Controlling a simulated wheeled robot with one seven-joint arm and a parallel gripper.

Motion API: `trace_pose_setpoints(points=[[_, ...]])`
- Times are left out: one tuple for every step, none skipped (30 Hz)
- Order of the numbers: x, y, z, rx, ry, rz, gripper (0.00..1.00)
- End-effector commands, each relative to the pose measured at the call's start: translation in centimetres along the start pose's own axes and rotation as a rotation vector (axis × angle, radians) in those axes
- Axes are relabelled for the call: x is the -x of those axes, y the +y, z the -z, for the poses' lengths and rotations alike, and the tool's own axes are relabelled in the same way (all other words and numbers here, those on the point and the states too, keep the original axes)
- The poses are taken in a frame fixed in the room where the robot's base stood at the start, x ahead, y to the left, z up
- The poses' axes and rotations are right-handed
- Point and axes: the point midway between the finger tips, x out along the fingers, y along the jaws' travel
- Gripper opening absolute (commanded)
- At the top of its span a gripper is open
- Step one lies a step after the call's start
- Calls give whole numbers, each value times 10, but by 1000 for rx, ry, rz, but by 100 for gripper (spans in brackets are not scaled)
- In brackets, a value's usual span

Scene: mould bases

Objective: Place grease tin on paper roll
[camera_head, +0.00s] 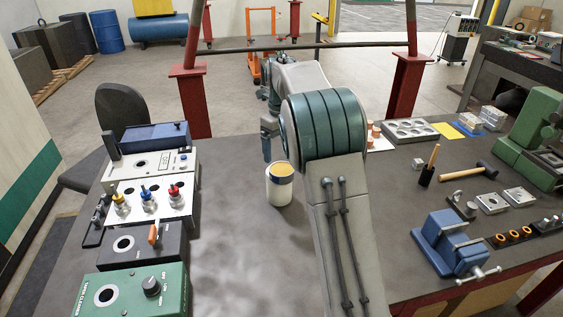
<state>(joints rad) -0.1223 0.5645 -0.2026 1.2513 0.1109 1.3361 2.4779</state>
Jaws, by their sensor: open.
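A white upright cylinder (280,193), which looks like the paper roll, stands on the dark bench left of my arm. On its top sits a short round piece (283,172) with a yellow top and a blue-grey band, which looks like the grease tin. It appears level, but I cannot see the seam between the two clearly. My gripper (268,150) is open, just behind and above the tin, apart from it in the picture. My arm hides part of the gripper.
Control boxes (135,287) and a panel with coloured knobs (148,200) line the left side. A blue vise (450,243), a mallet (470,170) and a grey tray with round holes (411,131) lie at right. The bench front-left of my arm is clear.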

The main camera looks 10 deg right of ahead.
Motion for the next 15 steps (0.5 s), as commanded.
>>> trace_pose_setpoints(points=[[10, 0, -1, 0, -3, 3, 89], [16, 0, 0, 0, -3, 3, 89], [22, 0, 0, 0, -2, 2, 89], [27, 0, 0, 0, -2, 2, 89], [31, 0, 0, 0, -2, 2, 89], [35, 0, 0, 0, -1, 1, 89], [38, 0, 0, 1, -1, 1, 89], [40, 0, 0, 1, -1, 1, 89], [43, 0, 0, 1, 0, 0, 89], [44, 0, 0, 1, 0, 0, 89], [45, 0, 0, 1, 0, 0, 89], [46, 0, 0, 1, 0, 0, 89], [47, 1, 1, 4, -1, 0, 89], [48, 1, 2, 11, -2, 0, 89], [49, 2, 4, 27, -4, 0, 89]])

========

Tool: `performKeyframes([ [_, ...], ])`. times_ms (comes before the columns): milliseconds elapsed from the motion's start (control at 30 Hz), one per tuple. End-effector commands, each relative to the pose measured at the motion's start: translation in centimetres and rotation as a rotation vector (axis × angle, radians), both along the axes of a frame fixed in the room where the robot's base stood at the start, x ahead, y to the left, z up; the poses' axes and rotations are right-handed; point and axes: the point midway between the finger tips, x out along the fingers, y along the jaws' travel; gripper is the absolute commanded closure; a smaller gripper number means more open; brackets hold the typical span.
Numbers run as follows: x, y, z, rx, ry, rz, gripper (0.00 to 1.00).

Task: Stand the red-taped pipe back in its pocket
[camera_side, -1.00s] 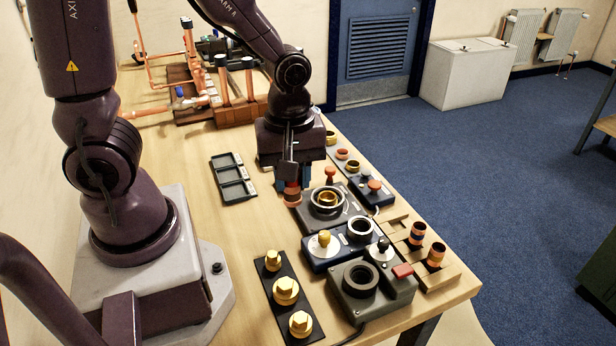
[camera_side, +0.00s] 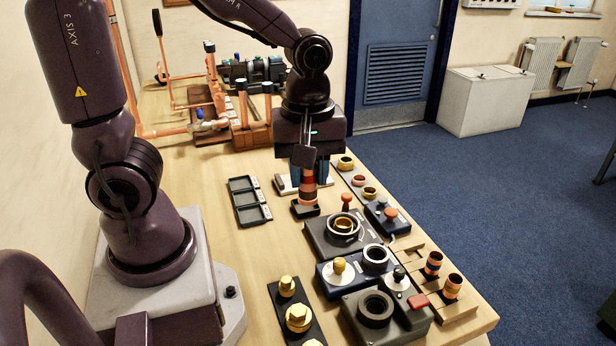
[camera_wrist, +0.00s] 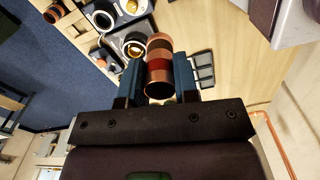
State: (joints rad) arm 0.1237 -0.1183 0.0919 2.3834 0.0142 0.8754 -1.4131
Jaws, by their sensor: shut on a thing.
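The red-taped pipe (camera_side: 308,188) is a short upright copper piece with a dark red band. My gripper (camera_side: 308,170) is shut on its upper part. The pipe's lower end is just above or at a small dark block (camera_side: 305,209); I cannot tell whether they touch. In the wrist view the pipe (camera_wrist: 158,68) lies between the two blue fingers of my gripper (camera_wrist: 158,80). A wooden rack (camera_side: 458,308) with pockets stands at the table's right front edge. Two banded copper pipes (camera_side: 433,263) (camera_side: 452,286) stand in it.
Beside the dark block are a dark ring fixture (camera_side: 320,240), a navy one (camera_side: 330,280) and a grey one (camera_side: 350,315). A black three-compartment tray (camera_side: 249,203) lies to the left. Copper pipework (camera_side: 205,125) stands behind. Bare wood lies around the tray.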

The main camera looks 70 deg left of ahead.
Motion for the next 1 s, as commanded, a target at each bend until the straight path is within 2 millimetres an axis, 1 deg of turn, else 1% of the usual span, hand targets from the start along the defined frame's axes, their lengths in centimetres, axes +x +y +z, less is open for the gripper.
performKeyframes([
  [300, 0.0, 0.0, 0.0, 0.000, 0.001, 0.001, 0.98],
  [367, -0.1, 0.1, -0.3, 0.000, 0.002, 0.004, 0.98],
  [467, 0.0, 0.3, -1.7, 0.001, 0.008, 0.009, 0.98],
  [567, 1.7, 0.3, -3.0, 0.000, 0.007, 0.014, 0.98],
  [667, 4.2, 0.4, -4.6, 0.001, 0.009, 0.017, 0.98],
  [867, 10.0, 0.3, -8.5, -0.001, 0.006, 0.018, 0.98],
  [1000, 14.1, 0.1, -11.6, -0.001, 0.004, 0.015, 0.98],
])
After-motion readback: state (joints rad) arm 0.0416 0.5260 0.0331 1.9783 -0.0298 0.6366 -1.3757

========

◆ Aim ◆
Go through the material above and count the lines that contain "main"; give that number alone.

◆ Response to the task ◆
2